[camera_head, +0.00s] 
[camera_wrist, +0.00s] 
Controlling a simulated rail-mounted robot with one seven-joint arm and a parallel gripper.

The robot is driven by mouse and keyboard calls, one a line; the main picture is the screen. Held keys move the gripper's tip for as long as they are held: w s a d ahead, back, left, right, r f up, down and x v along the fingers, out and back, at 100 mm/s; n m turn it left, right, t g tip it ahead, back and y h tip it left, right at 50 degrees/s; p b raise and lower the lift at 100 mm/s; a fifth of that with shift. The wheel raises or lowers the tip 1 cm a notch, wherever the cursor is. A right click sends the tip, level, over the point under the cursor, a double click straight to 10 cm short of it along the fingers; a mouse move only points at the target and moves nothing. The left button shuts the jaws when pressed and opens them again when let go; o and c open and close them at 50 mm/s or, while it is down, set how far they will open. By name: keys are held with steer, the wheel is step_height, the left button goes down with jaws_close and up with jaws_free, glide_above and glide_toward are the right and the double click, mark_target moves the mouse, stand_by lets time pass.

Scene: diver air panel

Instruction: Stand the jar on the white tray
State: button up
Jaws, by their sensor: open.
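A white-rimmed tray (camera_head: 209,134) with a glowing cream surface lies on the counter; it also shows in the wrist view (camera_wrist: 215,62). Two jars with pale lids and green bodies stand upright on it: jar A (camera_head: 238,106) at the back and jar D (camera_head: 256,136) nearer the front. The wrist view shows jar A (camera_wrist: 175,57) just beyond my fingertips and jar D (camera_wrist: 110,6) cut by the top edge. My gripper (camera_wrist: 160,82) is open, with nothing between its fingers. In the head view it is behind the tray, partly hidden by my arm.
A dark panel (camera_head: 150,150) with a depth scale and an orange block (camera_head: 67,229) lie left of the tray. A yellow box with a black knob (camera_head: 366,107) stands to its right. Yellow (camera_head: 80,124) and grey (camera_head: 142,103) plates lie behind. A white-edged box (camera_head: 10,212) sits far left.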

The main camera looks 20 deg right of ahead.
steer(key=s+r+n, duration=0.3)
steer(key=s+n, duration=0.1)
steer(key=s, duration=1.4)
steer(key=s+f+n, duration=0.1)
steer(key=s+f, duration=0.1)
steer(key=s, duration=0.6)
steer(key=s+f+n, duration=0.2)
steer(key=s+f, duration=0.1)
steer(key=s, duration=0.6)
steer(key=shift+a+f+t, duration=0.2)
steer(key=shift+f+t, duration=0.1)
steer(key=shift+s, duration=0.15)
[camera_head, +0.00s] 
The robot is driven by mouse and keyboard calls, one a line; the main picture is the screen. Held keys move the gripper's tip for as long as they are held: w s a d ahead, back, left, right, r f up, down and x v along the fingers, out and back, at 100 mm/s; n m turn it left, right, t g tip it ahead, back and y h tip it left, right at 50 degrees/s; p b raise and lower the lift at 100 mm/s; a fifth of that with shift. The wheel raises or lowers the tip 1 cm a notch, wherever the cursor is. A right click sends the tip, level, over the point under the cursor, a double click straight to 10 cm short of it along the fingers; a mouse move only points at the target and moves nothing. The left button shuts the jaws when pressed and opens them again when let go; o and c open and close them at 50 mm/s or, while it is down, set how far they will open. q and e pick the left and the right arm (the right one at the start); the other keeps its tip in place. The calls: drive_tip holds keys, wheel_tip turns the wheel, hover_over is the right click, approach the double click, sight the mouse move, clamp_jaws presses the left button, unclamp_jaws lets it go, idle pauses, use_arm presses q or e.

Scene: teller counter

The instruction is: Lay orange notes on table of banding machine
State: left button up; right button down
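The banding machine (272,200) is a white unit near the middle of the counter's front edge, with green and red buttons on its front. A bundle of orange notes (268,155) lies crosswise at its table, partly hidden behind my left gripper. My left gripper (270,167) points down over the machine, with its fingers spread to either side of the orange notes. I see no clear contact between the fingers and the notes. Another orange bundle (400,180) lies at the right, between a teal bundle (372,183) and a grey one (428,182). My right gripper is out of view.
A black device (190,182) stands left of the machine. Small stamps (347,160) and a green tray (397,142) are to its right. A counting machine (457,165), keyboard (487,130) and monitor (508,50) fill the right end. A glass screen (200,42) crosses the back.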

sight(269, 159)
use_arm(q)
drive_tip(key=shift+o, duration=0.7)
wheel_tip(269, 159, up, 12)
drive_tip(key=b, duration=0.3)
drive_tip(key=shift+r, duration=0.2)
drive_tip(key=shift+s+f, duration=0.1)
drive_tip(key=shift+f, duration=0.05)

|---|

-- EXERCISE DESCRIPTION --
Return each entry from above without altering a single character.

-- SOLUTION TO THIS PROBLEM --
[camera_head, +0.00s] 
[camera_wrist, +0.00s] 
Controlling a simulated rail-mounted robot with one seven-joint arm and a parallel gripper.

The robot is driven by mouse and keyboard calls, one a line; the main picture is the screen. Held keys move the gripper's tip for as long as they are held: w s a d ahead, back, left, right, r f up, down and x v along the fingers, out and back, at 100 mm/s; n m turn it left, right, t g tip it ahead, back and y h tip it left, right at 50 degrees/s; p b raise and lower the lift at 100 mm/s; a fifth of that with shift. The wheel raises or lowers the tip 1 cm a notch, wherever the cursor is. A right click sends the tip, level, over the point under the cursor, a double click straight to 10 cm short of it along the fingers; a mouse move only points at the target and moves nothing. The left button shuts the jaws when pressed and opens them again when let go; o and c open and close them at 50 mm/s or, while it is down, set how far they will open. By name: keys are held with steer, the wheel is step_height, the left button goes down with jaws_close and up with jaws_free, glide_above and glide_toward are the right and the double click, mark_target moves the mouse, stand_by lets time pass.

Scene: diver air panel

Instruction: Stand the jar on the white tray
State: button up
Jaws, by their sensor: open.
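A white-rimmed tray (camera_head: 209,134) with a glowing cream surface lies on the counter; it also shows in the wrist view (camera_wrist: 215,62). Two jars with pale lids and green bodies stand upright on it: jar A (camera_head: 238,106) at the back and jar D (camera_head: 256,136) nearer the front. The wrist view shows jar A (camera_wrist: 175,57) just beyond my fingertips and jar D (camera_wrist: 110,6) cut by the top edge. My gripper (camera_wrist: 160,82) is open, with nothing between its fingers. In the head view it is behind the tray, partly hidden by my arm.
A dark panel (camera_head: 150,150) with a depth scale and an orange block (camera_head: 67,229) lie left of the tray. A yellow box with a black knob (camera_head: 366,107) stands to its right. Yellow (camera_head: 80,124) and grey (camera_head: 142,103) plates lie behind. A white-edged box (camera_head: 10,212) sits far left.

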The main camera looks 20 deg right of ahead.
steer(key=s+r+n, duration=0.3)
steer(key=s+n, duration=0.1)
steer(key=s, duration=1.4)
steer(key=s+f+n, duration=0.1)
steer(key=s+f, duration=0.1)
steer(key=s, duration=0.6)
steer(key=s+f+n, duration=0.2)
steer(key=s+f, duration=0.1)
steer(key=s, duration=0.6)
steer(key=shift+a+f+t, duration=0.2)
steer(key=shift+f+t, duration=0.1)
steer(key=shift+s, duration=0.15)
[camera_head, +0.00s] 
The robot is driven by mouse and keyboard calls, one a line; the main picture is the screen. Held keys move the gripper's tip for as long as they are held: w s a d ahead, back, left, right, r f up, down and x v along the fingers, out and back, at 100 mm/s; n m turn it left, right, t g tip it ahead, back and y h tip it left, right at 50 degrees/s; p b raise and lower the lift at 100 mm/s; a fifth of that with shift. The wheel raises or lowers the tip 1 cm a notch, wherever the cursor is. A right click sends the tip, level, over the point under the cursor, a double click straight to 10 cm short of it along the fingers; a mouse move only points at the target and moves nothing. The left button shuts the jaws when pressed and opens them again when let go; o and c open and close them at 50 mm/s or, while it is down, set how far they will open. q and e pick the left and the right arm (the right one at the start); the other keeps its tip in place. The calls: drive_tip holds keys, wheel_tip turns the wheel, hover_over is the right click, approach the double click, sight the mouse move, clamp_jaws presses the left button, unclamp_jaws lets it go, idle pauses, use_arm presses q or e.

Scene: teller counter

The instruction is: Lay orange notes on table of banding machine
State: left button up; right button down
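The banding machine (272,200) is a white unit near the middle of the counter's front edge, with green and red buttons on its front. A bundle of orange notes (268,155) lies crosswise at its table, partly hidden behind my left gripper. My left gripper (270,167) points down over the machine, with its fingers spread to either side of the orange notes. I see no clear contact between the fingers and the notes. Another orange bundle (400,180) lies at the right, between a teal bundle (372,183) and a grey one (428,182). My right gripper is out of view.
A black device (190,182) stands left of the machine. Small stamps (347,160) and a green tray (397,142) are to its right. A counting machine (457,165), keyboard (487,130) and monitor (508,50) fill the right end. A glass screen (200,42) crosses the back.

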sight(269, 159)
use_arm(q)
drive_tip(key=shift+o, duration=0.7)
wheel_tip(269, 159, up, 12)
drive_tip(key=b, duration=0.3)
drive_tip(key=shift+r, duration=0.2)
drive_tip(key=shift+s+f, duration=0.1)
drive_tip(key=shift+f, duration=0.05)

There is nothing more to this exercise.